The Department of Trade and Industry has published a consultative document on changing the way the radio spectrum is managed. It puts forward two main options. The first would be to charge users directly for the space they occupy based on the demand for that particular frequency space. The Government believes this would encourage people to use frequencies more efficiently, retaining only those they really need. Currently charges for frequency space are only made to cover the costs of the Radiocommunications Agency. The second, more radical option would be to auction frequencies off, either direct to end users or to spectrum management companies who would then lease space to users as required. With a greater role for the private sector in the management of the spectrum this would leave only a small number of core activities to a trimmed down Radiocommunications Agency.
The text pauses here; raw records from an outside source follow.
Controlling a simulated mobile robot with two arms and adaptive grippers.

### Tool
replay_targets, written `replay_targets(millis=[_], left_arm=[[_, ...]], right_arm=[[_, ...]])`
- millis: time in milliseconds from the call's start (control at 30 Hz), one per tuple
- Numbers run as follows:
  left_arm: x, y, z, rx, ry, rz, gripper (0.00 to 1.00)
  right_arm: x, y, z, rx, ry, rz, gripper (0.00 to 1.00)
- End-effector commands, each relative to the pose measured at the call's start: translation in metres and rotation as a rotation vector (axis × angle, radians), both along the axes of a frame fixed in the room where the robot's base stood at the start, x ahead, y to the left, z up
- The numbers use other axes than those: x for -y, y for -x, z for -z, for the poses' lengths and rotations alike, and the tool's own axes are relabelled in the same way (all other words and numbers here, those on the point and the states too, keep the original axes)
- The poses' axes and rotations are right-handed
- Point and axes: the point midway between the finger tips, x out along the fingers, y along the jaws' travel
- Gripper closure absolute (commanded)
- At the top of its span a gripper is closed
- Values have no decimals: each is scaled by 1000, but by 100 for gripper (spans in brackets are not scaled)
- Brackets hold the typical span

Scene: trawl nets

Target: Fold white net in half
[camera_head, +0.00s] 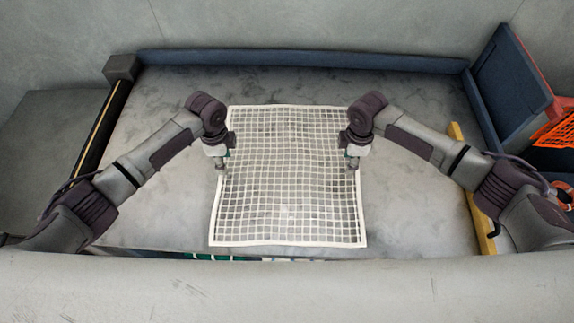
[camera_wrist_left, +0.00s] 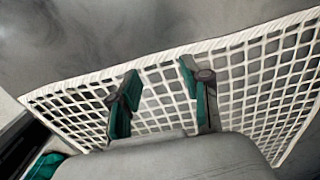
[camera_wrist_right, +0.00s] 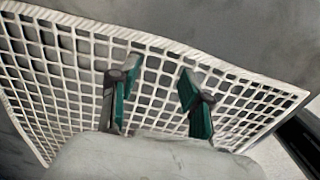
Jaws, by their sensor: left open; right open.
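The white net (camera_head: 288,180) lies spread flat on the grey table in the head view, as a single rectangle with a thicker border. Its near edge lies close to the table's front. My left gripper (camera_head: 222,170) is over the net's left edge, and my right gripper (camera_head: 352,170) is over its right edge. In the left wrist view the open fingers of my left gripper (camera_wrist_left: 160,85) have the net (camera_wrist_left: 255,70) below and between them. In the right wrist view my right gripper (camera_wrist_right: 155,90) is open over the net (camera_wrist_right: 60,70). Whether the fingertips touch the net is unclear.
The grey table (camera_head: 420,200) has a blue-grey raised rim (camera_head: 300,60) at the back. A yellow bar (camera_head: 472,195) runs along the right side. Orange netting (camera_head: 555,130) hangs at the far right. The table is bare on both sides of the net.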

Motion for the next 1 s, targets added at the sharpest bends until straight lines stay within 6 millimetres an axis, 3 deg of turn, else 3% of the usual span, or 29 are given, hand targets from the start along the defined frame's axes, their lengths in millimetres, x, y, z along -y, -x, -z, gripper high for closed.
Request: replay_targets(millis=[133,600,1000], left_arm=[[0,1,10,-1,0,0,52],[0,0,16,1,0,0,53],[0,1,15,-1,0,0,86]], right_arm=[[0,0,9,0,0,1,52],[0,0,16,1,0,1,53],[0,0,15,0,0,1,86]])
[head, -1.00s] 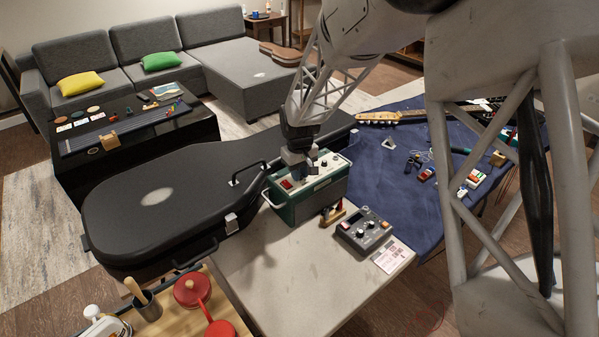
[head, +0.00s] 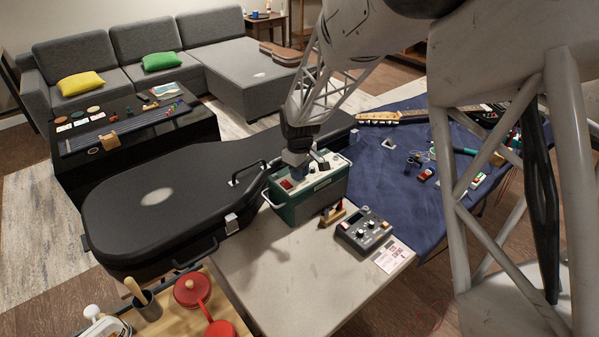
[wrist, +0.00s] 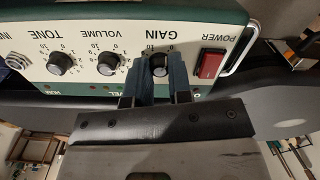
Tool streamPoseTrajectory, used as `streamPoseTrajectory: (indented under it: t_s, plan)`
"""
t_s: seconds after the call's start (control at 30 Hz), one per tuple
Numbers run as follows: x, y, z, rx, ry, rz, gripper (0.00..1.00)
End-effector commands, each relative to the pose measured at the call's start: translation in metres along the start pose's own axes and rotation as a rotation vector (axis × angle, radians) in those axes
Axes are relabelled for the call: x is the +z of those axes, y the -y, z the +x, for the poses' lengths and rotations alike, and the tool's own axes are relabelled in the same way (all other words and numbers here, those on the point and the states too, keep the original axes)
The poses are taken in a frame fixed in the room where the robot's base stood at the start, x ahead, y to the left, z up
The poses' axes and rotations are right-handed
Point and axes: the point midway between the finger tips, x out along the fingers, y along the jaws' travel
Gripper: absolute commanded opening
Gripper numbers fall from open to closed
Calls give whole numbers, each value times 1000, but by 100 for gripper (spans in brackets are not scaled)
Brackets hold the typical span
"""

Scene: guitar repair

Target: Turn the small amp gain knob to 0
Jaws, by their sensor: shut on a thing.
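The small amp (head: 310,196) is a green box with a pale top panel, standing on the light table against the guitar case. In the wrist view its panel (wrist: 85,85) appears upside down. The gain knob (wrist: 158,66), black with a silvery cap, sits under the GAIN label between 0 and 10 marks. My gripper (wrist: 157,68) is shut on it, one blue finger on each side. I cannot clearly read its pointer. In the head view my gripper (head: 297,168) reaches down onto the panel and hides this knob.
The red power switch (wrist: 209,63) is close beside one finger; the volume knob (wrist: 108,65) and tone knob (wrist: 60,64) are on the other side. The black guitar case (head: 150,215) lies left of the amp. A grey pedal (head: 364,231) stands on the table to the right.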

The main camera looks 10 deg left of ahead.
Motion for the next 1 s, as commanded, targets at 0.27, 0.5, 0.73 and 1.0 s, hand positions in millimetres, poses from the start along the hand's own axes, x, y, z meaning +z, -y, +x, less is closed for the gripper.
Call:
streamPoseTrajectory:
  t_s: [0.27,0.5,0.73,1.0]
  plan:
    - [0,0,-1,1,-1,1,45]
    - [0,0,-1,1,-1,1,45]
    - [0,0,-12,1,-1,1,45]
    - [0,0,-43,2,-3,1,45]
Radio Five Live launched at 5am on the 28th of March. The arrival was backed by one of the BBC's most extensive advertising campaigns, with posters at 2,000 sites around the country and the targetting of 7 million potential listeners for a leaflet drop.
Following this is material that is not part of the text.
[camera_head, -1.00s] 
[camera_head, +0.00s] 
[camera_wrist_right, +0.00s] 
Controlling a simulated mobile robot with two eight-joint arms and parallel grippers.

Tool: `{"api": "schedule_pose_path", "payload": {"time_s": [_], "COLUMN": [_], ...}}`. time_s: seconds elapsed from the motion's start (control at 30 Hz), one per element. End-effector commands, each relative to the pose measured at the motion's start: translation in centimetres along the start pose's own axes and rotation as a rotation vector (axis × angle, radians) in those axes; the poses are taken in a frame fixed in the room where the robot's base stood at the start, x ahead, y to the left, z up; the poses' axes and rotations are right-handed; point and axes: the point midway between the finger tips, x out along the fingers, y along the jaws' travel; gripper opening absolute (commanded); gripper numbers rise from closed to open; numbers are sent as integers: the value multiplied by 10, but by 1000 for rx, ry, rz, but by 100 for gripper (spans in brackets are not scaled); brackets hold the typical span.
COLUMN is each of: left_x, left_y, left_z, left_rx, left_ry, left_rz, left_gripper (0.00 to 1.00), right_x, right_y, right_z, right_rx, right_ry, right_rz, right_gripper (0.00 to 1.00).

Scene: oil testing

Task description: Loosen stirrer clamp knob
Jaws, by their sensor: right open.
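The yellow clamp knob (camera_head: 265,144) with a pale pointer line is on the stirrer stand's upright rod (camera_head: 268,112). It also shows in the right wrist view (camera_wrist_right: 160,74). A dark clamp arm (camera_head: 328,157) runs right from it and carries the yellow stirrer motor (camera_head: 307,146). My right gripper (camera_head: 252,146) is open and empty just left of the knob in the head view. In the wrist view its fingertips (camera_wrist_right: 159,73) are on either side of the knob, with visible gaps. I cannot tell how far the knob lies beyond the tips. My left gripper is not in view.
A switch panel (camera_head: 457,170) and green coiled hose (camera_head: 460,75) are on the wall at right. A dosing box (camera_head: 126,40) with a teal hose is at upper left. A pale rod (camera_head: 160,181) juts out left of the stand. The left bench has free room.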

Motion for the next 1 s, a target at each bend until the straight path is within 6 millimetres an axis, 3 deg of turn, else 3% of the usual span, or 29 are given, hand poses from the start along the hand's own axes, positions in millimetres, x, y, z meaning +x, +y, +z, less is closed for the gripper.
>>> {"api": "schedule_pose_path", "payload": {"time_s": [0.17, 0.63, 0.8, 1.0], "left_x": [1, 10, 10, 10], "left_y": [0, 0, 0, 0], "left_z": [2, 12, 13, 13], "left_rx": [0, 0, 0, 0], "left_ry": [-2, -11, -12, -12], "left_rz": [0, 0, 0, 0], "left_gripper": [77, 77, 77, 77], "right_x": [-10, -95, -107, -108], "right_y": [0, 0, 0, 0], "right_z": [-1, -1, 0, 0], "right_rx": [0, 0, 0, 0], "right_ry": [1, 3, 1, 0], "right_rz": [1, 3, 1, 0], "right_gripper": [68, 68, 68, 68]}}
The amount of independent programming commissioned by Radio Five Live will drop to 150 hours a year compared with the previous 500 hours a year on the old Radio Five.

The BBC has introduced its first weekly news and current affairs programme for lesbian and gay people. Out This Week airs on Saturday evenings on Radio Five Live.

BBC Radio Kent has closed down its 1035 AM frequency which will be used from later this year by London Country Radio.

Radio One has introduced a new 3 minute afternoon serial starring Batman in what it describes as the most authentic, up-to-date storylines yet.

Virgin 1215 have introduced new breakfast and afternoon drivetime sports reports, supplied by Chiltern subsidiary Network News.